Meagan Pandian: Weaving Hands
Described as India’s first and currently only pedal harp player, Mumbai’s Meagan (Meagan Chrines Alphonso) Pandian began playing the keyboard in church and also sang in the children’s choir. As a 7-year-old, Meagan had no idea that people still played the harp until she watched Greg Buchanan play Amazing Grace.

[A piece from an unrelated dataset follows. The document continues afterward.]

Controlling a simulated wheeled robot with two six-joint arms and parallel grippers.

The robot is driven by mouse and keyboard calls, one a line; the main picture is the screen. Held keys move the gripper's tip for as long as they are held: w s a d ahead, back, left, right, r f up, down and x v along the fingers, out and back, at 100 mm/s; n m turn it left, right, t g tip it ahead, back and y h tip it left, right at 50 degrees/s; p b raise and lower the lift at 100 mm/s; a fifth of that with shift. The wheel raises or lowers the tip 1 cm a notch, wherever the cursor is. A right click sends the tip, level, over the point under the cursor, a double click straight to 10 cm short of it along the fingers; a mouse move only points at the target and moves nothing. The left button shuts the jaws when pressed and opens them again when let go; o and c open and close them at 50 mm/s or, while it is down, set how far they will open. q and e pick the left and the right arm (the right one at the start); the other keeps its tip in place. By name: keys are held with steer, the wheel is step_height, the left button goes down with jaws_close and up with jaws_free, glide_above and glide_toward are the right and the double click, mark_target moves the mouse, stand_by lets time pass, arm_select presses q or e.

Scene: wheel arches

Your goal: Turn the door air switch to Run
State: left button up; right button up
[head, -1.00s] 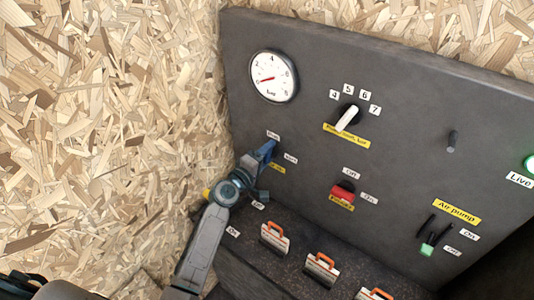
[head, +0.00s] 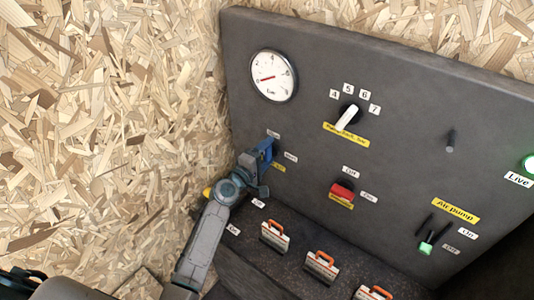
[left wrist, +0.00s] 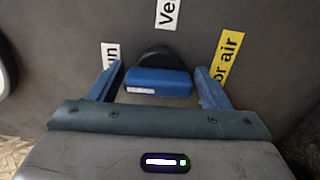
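The door air switch has a blue handle (left wrist: 158,83) on a round black base (left wrist: 158,55) in the left wrist view. A partly cut-off white label ending in "un" (left wrist: 110,53) is left of it, a white "Ve…" label (left wrist: 167,12) above, and a yellow label ending in "or air" (left wrist: 225,58) on the right. My left gripper (left wrist: 158,88) is open, with a blue finger on each side of the handle. I cannot tell whether the fingers touch it. In the head view my left gripper (head: 260,155) covers most of the switch. My right gripper is not in view.
The grey panel (head: 400,100) also carries a gauge (head: 273,76), a white-handled selector (head: 347,119), a red switch (head: 342,190) and a green-tipped air pump lever (head: 426,248). Several orange-handled items (head: 320,264) line the ledge below. A chipboard wall (head: 110,120) stands close on the left.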

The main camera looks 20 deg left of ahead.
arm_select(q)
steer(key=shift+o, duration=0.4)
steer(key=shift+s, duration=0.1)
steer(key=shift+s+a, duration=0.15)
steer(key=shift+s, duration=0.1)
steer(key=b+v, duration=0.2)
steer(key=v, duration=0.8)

The Aldona-born Goan, who also plays the piano, violin and viola, has worked alongside some really great musicians like A.R. Rahman, Pritam, Shankar Mahadevan, Stephen Devassy and Sameera Koppikar, with her first harp performances being part of the Arijit Singh symphony concert series where she performed all over India and abroad. She has also performed with the Bombay Chamber Orchestra, the South Asian Symphony and the Bohuslav Martinů Philharmonic from the Czech Republic. In August, she performed at the Museum of Christian Art in Old Goa and at the Independence Day Harp Concert at Alliance Française in Panaji. Besides numerous corporate events and private shows, Meagan recently performed at the Sa Re Ga Ma Pa 2023 with Ranita Banerjee. She recently completed a four-city, six-concert tour launching the latest ESUV for Mercedes Benz playing alongside cellist Lavine Da Costa.
VERUS FERREIRA spoke with Meagan to know more about the harp and her musical journey.
Tell us something about your growing up days and how you got into playing the harp.
I once saw Greg Buchanan play Amazing Grace on the harp on the Billy Graham crusade on TV as a 7-year-old. In those moments, my feet didn’t touch the floor. The memory of his performance stayed with me. Since it is not possible to get a harp or even a harp string here in any music store, far from learning the instrument, I never even conceived of myself as being able to play the instrument.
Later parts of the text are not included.